Pertanyaan selanjutnya bisakah indicator-indikator yang ditulis dalam buku ini dapat diakui secara konsisten oleh masing-masing pihak dan penerusnya terkait dengan kemauan berdialog seperti; Dari pihak pemerintah; 1) komitmen Presiden SBY terkait dengan pendekatan damai, kasih sayang, demokratis. 2) komitmen Menlu R.I terkait dengan niat pemerintah Indonesia mengutamakan solusi tanpa kekerasan dalam mengatasi konflik di Papua. 3) komitmen DPR R.I terkait dengan statement Theo L. Sambuaga untuk penyelesaian Papua melalui dialog nasional dan local. 4) komitmen DPD dengan statement La Ode Ida Dialog Nasional tentang Papua perlu dilaksanakan. 5) pertanyaannya bagaimana dengan komitmen Militer ? Dari masyarakat Papua; 1) statement orang Papua akan kesadaran untuk meninggalkan kekerasan dalam upaya penyelesaian konflik. 2) statement Organisasi Papua Merdeka terkait OPM berdialog dengan Indonesia. 3) lembaga-lembaga keagamaan, terkait dengan perjuangan melalui perudingan dam diplomasi dengan cara demokratis. 4) organisasi masyarakat sipil yang meminta agar dialog untuk mengakhiri konflik di Papua.

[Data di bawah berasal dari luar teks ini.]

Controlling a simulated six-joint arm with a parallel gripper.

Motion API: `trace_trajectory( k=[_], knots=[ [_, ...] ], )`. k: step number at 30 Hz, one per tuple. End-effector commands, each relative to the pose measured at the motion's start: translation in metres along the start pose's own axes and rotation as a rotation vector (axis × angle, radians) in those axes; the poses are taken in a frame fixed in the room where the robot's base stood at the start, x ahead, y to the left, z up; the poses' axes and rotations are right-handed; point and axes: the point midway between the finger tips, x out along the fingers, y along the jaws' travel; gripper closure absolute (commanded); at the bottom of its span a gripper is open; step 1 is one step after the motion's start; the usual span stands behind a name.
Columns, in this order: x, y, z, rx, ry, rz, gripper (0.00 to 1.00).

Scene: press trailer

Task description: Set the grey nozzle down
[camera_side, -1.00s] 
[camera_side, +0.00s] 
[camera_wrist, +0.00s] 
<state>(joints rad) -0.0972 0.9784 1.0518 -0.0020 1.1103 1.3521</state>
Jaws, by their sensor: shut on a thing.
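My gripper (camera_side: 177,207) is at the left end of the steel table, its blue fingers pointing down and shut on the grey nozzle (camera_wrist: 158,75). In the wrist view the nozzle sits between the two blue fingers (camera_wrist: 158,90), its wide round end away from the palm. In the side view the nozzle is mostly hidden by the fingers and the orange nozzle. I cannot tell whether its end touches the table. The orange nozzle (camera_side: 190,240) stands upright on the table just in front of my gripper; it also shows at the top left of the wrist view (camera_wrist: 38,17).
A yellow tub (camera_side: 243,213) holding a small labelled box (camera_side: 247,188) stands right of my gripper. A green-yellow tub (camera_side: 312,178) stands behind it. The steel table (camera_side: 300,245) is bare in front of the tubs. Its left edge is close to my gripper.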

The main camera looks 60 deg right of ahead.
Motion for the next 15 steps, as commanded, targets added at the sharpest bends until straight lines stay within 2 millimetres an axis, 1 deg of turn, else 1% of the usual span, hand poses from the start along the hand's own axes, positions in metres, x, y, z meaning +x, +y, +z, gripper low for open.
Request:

Pandangan Terkait Dialog Tidak Membahas Kemerdekaan Papua
Konflik Papua merupakan konflik politik yang bersifat structural antara pemerintah Indonesia dengan orang Papua sejumlah pertanyaan mendasar jika dialog tidak membahas isu merdeka ialah: 1) bisakah seluruh elemen orang Papua menerima dialog tanpa mempersoalkan masalah politik dasarnya (Tuntutan Kemerdekaan). 2) jika jawabnya bisa, maka pertanyaan selanjtnya bisakah penerimaan itu dijadikan dasar sebagai legitimasi representasi orang Papua secara keseluruhan. 3) bisakah penerimaan sebagaimana dimaksud diatas dapat tersosialisasi pada generasi berikut.
Pandangan Terkait Dengan Pemerintah Mesti Meyakinkan Orang Papua
1)Yakinkah pemerintah R.I akan memberikan peluang melakasanakan dialog secara serius.

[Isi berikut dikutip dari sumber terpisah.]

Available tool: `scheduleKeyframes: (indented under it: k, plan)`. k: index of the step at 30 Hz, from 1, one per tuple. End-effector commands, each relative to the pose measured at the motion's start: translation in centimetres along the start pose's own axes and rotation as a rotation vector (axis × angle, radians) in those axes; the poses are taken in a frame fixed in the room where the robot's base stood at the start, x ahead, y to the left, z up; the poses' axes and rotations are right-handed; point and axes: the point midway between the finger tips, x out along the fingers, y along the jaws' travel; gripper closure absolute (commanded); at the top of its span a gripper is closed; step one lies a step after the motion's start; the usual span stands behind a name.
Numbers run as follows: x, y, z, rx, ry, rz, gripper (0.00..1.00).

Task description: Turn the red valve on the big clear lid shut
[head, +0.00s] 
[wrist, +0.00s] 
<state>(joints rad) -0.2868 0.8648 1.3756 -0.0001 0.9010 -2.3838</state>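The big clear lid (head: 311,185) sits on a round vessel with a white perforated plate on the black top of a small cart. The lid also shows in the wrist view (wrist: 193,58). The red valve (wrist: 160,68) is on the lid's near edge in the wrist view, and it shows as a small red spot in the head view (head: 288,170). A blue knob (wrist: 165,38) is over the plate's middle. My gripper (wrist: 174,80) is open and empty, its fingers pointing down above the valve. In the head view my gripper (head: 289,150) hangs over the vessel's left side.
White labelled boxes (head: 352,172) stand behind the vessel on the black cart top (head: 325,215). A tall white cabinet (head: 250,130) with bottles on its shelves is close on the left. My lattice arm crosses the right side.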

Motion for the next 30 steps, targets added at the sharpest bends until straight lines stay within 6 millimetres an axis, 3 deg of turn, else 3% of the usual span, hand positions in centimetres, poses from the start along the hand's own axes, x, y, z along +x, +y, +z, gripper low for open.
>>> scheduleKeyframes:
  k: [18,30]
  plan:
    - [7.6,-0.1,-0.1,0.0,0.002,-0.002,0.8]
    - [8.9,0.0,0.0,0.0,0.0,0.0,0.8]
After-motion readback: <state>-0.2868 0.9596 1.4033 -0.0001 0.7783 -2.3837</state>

2)Jika pemerintah tidak memberikan peluang berdialog, akankah orang Papua akan selalu menunggu d n beranikah orang Papua mengajak pemerintah melakukan dialog.
3)Apakah kesiapan orang Papua melakukan dialog damai mengaharuskan prasyarat untuk diyakinkan.
Hal-Hal Penting Agar Dialog Bisa Dilaksanakan
Beberapa factor penentu agar dialog ini bisa terlaksana adalah:
1)Saya sependapat dengan Sdr. Neles bahwa diantara orang Papua ada titik temu terkait dengan pandangan pentingnya dialog, adanya kaesatuan pandangan dialog untuk kemanusiaan (meninggalkan masalah politik) dan adanya rumusan/draft alternative capaian yang akan ditawarkan dalam dialog. (dilakukan pada tahap pra dialog).
2)Adanya tim penghubung yang dapat diterimma oleh kedua belah pihak, (dilakukan pada tahap mediasi)
3)Perumusan hasil dialog dalam bentuk peraturan perundang-undangan yang terinci dan jelas.
4)Pengawasan pelaksanaan hasil dialog oleh tim gabungan keduabelah pihak.